▸ Problem statement
Go through the data below. List every line that holds the word "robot".

▸ Dataset content
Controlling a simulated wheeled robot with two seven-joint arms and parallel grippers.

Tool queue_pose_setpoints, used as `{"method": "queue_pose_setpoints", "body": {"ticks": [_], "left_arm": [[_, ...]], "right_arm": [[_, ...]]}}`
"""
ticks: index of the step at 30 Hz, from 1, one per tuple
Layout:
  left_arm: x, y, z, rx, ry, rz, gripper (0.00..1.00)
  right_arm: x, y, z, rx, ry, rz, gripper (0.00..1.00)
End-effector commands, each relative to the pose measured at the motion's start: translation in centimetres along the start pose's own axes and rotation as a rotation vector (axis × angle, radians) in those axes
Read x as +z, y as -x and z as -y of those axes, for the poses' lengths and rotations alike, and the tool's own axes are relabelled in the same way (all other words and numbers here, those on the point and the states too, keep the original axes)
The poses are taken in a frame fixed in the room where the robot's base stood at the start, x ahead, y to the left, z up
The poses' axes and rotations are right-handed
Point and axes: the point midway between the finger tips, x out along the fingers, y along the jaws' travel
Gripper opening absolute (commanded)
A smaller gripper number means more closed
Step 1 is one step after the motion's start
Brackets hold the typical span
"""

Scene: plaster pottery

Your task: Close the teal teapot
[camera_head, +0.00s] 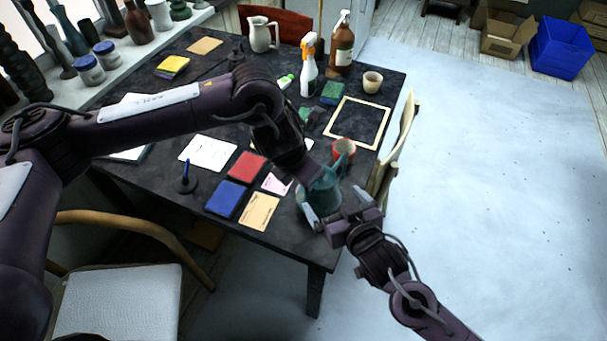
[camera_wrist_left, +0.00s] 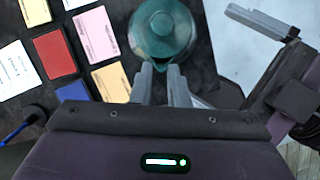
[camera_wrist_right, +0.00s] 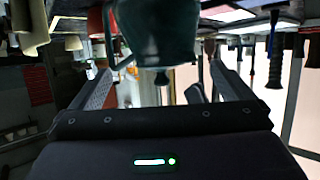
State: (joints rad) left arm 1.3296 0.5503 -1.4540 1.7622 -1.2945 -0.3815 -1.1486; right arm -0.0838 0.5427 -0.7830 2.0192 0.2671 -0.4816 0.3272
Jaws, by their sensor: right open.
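The teal teapot (camera_head: 321,199) stands at the near right corner of the dark table. My left gripper (camera_head: 309,178) is close to it; its fingers show near together beside the teapot (camera_wrist_left: 163,32) in the left wrist view, and I cannot tell if they grip anything. My right gripper (camera_head: 335,208) is open at the teapot's near right side. In the right wrist view, which is upside down, the teapot (camera_wrist_right: 155,30) lies beyond its spread fingers. A small dark knob-like part (camera_wrist_right: 162,78) shows at its top. I cannot tell whether the lid is seated.
A red cup (camera_head: 344,149) stands just behind the teapot. Coloured pads and cards, such as the blue pad (camera_head: 226,197), lie to its left. A wooden chair (camera_head: 386,160) is close at the table's right edge. A frame (camera_head: 378,106) lies farther back.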

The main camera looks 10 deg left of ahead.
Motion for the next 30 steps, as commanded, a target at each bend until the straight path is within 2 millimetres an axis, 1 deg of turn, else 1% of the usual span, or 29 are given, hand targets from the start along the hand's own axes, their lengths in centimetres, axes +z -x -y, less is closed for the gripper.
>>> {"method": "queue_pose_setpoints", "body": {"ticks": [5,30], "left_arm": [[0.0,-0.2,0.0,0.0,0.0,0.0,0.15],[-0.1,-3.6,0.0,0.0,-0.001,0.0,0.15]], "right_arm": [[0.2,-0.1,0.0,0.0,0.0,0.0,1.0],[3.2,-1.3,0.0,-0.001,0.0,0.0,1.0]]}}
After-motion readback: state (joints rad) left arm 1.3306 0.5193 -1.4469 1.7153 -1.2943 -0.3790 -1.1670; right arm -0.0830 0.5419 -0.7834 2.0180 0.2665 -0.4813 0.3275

▸ Solution below
Controlling a simulated wheeled robot with two seven-joint arms and parallel grippers.
The poses are taken in a frame fixed in the room where the robot's base stood at the start, x ahead, y to the left, z up

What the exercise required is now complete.